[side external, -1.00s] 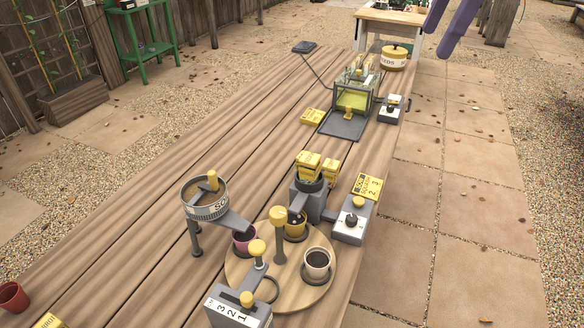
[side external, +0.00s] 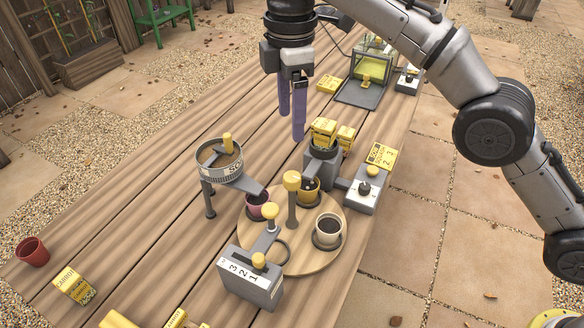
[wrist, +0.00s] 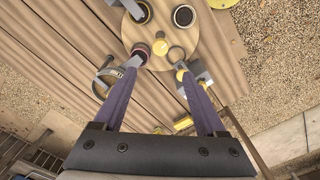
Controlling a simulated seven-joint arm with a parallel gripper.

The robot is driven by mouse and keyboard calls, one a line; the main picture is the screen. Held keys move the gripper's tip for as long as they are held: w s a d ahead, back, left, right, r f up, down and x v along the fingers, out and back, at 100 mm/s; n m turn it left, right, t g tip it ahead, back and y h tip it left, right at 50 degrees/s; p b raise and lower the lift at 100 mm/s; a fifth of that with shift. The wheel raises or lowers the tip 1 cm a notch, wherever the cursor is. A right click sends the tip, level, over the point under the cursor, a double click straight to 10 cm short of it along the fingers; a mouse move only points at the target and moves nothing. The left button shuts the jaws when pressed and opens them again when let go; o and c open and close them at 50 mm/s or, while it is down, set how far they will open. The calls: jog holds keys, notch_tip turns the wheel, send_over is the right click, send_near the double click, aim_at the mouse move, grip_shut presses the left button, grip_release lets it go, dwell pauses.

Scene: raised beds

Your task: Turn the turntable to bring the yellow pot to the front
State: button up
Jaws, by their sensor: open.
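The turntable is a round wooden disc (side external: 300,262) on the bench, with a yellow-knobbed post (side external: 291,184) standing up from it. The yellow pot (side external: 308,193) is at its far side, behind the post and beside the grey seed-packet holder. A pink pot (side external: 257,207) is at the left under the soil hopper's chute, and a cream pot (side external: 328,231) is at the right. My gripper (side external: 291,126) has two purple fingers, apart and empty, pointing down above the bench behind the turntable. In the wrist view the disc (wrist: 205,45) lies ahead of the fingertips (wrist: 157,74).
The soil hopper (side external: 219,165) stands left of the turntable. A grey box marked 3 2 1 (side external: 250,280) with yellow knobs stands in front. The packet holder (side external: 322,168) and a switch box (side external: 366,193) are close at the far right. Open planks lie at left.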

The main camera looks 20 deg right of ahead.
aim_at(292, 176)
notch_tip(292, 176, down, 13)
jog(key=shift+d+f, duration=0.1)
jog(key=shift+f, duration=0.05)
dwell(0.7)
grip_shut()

*Exercise prompt*
Reproduce each line word for word and drop the pictures.

*Solution for this task*
[side external, -1.00s] 
[side external, +0.00s] 
[wrist, +0.00s] 
Controlling a simulated seven-joint arm with a parallel gripper.

The robot is driven by mouse and keyboard calls, one a line; the main picture is the screen. Held keys move the gripper's tip for as long as they are held: w s a d ahead, back, left, right, r f up, down and x v along the fingers, out and back, at 100 mm/s; n m turn it left, right, t g tip it ahead, back and y h tip it left, right at 50 degrees/s; p b raise and lower the lift at 100 mm/s; a fifth of that with shift. The wheel raises or lowers the tip 1 cm a notch, wherever the cursor is. A right click sends the tip, level, over the point under the cursor, a double click straight to 10 cm short of it along the fingers; a mouse move only points at the target and moves nothing. The left button shuts the jaws when pressed and opens them again when let go; o and c open and close them at 50 mm/s or, while it is down, set how far they will open. The calls: jog holds keys, notch_tip turns the wheel, send_over is the right click, send_near the double click, aim_at the mouse move, grip_shut presses the left button, grip_release lets it go, dwell pauses.

Scene: raised beds

Your task: Turn the turntable to bring the yellow pot to the front
State: button up
Jaws, by their sensor: open.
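The turntable is a round wooden disc (side external: 300,262) on the bench, with a yellow-knobbed post (side external: 291,184) standing up from it. The yellow pot (side external: 308,193) is at its far side, behind the post and beside the grey seed-packet holder. A pink pot (side external: 257,207) is at the left under the soil hopper's chute, and a cream pot (side external: 328,231) is at the right. My gripper (side external: 291,126) has two purple fingers, apart and empty, pointing down above the bench behind the turntable. In the wrist view the disc (wrist: 205,45) lies ahead of the fingertips (wrist: 157,74).
The soil hopper (side external: 219,165) stands left of the turntable. A grey box marked 3 2 1 (side external: 250,280) with yellow knobs stands in front. The packet holder (side external: 322,168) and a switch box (side external: 366,193) are close at the far right. Open planks lie at left.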

The main camera looks 20 deg right of ahead.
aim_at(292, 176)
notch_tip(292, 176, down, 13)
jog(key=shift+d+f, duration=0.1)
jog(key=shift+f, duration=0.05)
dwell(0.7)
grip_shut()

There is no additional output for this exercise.